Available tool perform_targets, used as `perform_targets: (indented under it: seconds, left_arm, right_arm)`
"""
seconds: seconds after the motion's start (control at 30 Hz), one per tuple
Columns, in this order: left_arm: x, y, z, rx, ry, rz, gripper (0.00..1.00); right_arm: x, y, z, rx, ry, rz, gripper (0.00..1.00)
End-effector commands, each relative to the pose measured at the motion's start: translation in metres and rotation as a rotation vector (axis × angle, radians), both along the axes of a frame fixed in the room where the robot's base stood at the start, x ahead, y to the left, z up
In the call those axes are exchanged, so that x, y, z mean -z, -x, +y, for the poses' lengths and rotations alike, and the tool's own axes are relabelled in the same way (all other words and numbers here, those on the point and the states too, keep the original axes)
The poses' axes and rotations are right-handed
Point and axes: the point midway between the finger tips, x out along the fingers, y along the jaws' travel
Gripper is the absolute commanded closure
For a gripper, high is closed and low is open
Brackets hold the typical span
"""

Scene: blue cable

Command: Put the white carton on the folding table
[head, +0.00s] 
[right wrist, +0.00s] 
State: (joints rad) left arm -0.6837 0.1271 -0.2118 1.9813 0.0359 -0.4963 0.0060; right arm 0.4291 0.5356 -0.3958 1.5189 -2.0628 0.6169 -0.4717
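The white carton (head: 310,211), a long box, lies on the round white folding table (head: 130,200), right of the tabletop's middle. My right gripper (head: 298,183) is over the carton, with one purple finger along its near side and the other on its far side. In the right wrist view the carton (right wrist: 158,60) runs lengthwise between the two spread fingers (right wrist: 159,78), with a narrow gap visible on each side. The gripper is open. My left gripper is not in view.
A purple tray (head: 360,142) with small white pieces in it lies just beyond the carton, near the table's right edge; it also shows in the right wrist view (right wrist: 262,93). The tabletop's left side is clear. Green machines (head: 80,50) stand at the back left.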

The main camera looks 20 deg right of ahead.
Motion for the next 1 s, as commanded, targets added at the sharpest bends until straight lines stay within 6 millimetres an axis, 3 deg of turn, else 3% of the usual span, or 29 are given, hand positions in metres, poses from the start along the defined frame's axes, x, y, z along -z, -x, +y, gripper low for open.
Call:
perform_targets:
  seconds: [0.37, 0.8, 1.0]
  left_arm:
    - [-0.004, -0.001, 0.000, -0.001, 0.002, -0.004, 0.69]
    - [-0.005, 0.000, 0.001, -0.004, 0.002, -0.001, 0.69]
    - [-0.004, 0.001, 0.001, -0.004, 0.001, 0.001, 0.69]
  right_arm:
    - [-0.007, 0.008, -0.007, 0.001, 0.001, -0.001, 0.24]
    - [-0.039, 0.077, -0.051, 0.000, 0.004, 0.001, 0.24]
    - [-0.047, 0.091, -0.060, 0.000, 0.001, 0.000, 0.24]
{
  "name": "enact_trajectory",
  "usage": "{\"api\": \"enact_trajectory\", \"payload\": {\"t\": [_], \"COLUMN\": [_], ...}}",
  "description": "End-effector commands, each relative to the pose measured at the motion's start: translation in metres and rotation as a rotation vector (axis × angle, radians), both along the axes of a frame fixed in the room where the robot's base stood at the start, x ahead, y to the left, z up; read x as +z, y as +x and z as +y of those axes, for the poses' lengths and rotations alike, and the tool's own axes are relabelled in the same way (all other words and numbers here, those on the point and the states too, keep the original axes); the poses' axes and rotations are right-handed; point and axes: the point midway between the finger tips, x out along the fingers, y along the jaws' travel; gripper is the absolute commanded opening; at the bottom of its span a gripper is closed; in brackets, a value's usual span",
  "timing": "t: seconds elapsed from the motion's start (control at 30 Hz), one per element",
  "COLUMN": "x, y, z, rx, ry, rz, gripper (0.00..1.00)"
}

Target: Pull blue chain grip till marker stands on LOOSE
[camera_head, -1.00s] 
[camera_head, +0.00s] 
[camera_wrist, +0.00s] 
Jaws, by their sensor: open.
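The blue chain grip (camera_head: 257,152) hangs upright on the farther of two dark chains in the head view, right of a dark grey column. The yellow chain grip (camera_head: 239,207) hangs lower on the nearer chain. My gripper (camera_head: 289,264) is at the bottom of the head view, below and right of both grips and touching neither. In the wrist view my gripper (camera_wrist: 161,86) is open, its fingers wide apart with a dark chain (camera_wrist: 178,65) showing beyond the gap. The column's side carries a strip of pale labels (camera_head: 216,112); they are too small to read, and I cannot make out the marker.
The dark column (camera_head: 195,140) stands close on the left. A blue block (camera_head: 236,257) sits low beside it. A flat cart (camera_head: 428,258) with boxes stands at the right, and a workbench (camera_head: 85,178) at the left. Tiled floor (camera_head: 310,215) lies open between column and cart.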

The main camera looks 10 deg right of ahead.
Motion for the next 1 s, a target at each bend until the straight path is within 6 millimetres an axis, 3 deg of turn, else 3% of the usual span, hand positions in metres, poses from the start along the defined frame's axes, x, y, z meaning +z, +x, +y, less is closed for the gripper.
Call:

TASK TO CARRY OUT
Write out the entries above word for word.

CORRECT OUTPUT
Available tool perform_targets, used as `perform_targets: (indented under it: seconds, left_arm, right_arm)`
"""
seconds: seconds after the motion's start (control at 30 Hz), one per tuple
Columns, in this order: left_arm: x, y, z, rx, ry, rz, gripper (0.00..1.00); right_arm: x, y, z, rx, ry, rz, gripper (0.00..1.00)
End-effector commands, each relative to the pose measured at the motion's start: translation in metres and rotation as a rotation vector (axis × angle, radians), both along the axes of a frame fixed in the room where the robot's base stood at the start, x ahead, y to the left, z up
In the call those axes are exchanged, so that x, y, z mean -z, -x, +y, for the poses' lengths and rotations alike, and the tool's own axes are relabelled in the same way (all other words and numbers here, those on the point and the states too, keep the original axes)
The poses' axes and rotations are right-handed
Point and axes: the point midway between the finger tips, x out along the fingers, y along the jaws' travel
Gripper is the absolute commanded closure
For a gripper, high is closed and low is open
Brackets hold the typical span
"""

Scene: blue cable

Command: Put the white carton on the folding table
[head, +0.00s] 
[right wrist, +0.00s] 
State: (joints rad) left arm -0.6837 0.1271 -0.2118 1.9813 0.0359 -0.4963 0.0060; right arm 0.4291 0.5356 -0.3958 1.5189 -2.0628 0.6169 -0.4717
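The white carton (head: 310,211), a long box, lies on the round white folding table (head: 130,200), right of the tabletop's middle. My right gripper (head: 298,183) is over the carton, with one purple finger along its near side and the other on its far side. In the right wrist view the carton (right wrist: 158,60) runs lengthwise between the two spread fingers (right wrist: 159,78), with a narrow gap visible on each side. The gripper is open. My left gripper is not in view.
A purple tray (head: 360,142) with small white pieces in it lies just beyond the carton, near the table's right edge; it also shows in the right wrist view (right wrist: 262,93). The tabletop's left side is clear. Green machines (head: 80,50) stand at the back left.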

The main camera looks 20 deg right of ahead.
Motion for the next 1 s, as commanded, targets added at the sharpest bends until straight lines stay within 6 millimetres an axis, 3 deg of turn, else 3% of the usual span, or 29 are given, hand positions in metres, poses from the start along the defined frame's axes, x, y, z along -z, -x, +y, gripper low for open.
Call:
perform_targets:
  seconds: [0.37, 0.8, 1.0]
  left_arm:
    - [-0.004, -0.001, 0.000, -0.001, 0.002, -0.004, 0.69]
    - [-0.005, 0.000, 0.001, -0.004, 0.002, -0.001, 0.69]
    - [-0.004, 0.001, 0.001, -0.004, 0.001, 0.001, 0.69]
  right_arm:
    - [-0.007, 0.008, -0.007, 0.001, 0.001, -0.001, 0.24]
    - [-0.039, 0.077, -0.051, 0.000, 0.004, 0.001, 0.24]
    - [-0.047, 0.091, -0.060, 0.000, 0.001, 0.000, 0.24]
{
  "name": "enact_trajectory",
  "usage": "{\"api\": \"enact_trajectory\", \"payload\": {\"t\": [_], \"COLUMN\": [_], ...}}",
  "description": "End-effector commands, each relative to the pose measured at the motion's start: translation in metres and rotation as a rotation vector (axis × angle, radians), both along the axes of a frame fixed in the room where the robot's base stood at the start, x ahead, y to the left, z up; read x as +z, y as +x and z as +y of those axes, for the poses' lengths and rotations alike, and the tool's own axes are relabelled in the same way (all other words and numbers here, those on the point and the states too, keep the original axes); the poses' axes and rotations are right-handed; point and axes: the point midway between the finger tips, x out along the fingers, y along the jaws' travel; gripper is the absolute commanded opening; at the bottom of its span a gripper is closed; in brackets, a value's usual span",
  "timing": "t: seconds elapsed from the motion's start (control at 30 Hz), one per element",
  "COLUMN": "x, y, z, rx, ry, rz, gripper (0.00..1.00)"
}

Target: Pull blue chain grip till marker stands on LOOSE
[camera_head, -1.00s] 
[camera_head, +0.00s] 
[camera_wrist, +0.00s] 
Jaws, by their sensor: open.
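The blue chain grip (camera_head: 257,152) hangs upright on the farther of two dark chains in the head view, right of a dark grey column. The yellow chain grip (camera_head: 239,207) hangs lower on the nearer chain. My gripper (camera_head: 289,264) is at the bottom of the head view, below and right of both grips and touching neither. In the wrist view my gripper (camera_wrist: 161,86) is open, its fingers wide apart with a dark chain (camera_wrist: 178,65) showing beyond the gap. The column's side carries a strip of pale labels (camera_head: 216,112); they are too small to read, and I cannot make out the marker.
The dark column (camera_head: 195,140) stands close on the left. A blue block (camera_head: 236,257) sits low beside it. A flat cart (camera_head: 428,258) with boxes stands at the right, and a workbench (camera_head: 85,178) at the left. Tiled floor (camera_head: 310,215) lies open between column and cart.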

The main camera looks 10 deg right of ahead.
Motion for the next 1 s, a target at each bend until the straight path is within 6 millimetres an axis, 3 deg of turn, else 3% of the usual span, hand positions in metres, poses from the start along the defined frame's axes, x, y, z meaning +z, +x, +y, less is closed for the gripper.
Call:

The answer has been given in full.